◆ **WRITTEN INSTRUCTION**:
Report, as a bare number, how many lines hold "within".

◆ **SUPPLIED ENTRIES**:
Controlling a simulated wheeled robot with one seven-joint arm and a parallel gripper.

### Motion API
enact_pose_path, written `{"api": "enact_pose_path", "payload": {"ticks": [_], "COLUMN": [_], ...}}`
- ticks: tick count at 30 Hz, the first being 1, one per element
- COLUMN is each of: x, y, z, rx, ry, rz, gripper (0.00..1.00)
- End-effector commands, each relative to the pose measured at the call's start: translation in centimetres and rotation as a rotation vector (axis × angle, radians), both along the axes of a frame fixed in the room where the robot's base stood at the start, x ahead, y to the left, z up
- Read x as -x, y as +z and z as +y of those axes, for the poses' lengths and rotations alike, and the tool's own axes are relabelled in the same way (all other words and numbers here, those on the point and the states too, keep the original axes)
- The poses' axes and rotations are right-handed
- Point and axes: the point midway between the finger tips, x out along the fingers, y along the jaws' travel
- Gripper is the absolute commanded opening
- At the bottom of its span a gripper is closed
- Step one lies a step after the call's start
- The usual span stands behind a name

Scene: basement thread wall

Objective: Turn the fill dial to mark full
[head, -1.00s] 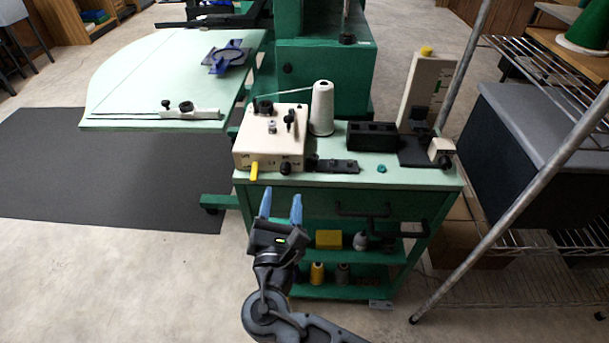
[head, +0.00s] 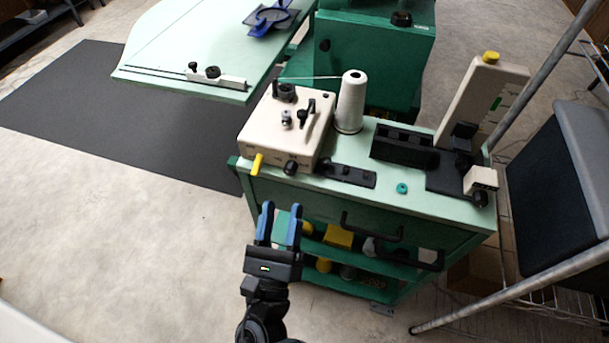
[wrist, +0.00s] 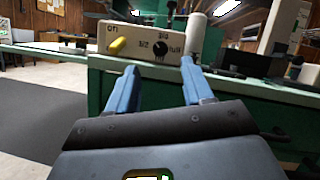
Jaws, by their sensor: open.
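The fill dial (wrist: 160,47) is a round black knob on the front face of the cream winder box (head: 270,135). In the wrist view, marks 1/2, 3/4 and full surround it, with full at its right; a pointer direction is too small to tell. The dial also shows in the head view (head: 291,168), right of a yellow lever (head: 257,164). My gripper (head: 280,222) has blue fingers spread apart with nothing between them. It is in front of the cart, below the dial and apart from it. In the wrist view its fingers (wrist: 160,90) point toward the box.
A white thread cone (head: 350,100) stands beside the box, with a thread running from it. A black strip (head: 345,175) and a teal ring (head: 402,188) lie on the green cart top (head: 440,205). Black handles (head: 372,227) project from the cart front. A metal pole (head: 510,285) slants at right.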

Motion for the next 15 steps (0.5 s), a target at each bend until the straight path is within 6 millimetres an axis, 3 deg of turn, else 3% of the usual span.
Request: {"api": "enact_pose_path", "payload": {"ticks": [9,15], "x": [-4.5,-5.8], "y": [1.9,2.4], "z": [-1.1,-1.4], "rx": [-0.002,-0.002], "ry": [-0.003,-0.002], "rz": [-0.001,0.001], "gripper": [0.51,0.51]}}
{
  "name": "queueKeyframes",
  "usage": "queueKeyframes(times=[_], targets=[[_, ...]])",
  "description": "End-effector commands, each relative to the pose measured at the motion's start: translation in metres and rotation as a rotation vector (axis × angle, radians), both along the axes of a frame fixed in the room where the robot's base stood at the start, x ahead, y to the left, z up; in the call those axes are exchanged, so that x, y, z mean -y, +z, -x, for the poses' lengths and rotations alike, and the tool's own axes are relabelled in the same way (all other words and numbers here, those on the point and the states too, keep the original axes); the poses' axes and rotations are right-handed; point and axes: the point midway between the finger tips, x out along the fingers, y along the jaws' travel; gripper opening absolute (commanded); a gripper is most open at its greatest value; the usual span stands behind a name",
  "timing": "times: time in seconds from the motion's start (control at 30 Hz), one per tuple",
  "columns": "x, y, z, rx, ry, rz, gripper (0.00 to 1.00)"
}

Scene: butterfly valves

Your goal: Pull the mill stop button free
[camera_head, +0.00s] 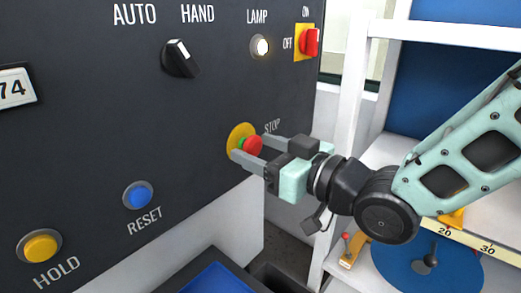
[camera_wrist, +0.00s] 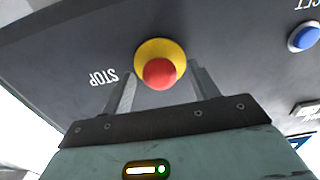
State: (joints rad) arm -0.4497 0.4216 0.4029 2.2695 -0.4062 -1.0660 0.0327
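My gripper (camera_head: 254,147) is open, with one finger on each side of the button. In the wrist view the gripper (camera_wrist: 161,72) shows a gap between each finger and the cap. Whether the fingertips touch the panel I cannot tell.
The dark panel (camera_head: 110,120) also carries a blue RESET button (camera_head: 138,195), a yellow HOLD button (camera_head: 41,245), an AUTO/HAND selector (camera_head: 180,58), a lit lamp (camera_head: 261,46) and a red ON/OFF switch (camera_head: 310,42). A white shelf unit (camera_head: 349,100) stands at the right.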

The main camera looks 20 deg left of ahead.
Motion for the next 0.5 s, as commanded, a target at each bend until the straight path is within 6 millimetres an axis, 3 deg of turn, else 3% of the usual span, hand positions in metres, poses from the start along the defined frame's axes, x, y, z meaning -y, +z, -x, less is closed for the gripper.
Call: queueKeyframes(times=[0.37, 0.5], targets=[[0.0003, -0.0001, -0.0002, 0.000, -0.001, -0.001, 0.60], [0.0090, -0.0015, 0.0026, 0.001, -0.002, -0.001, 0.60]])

◆ **WORKED ANSWER**:
2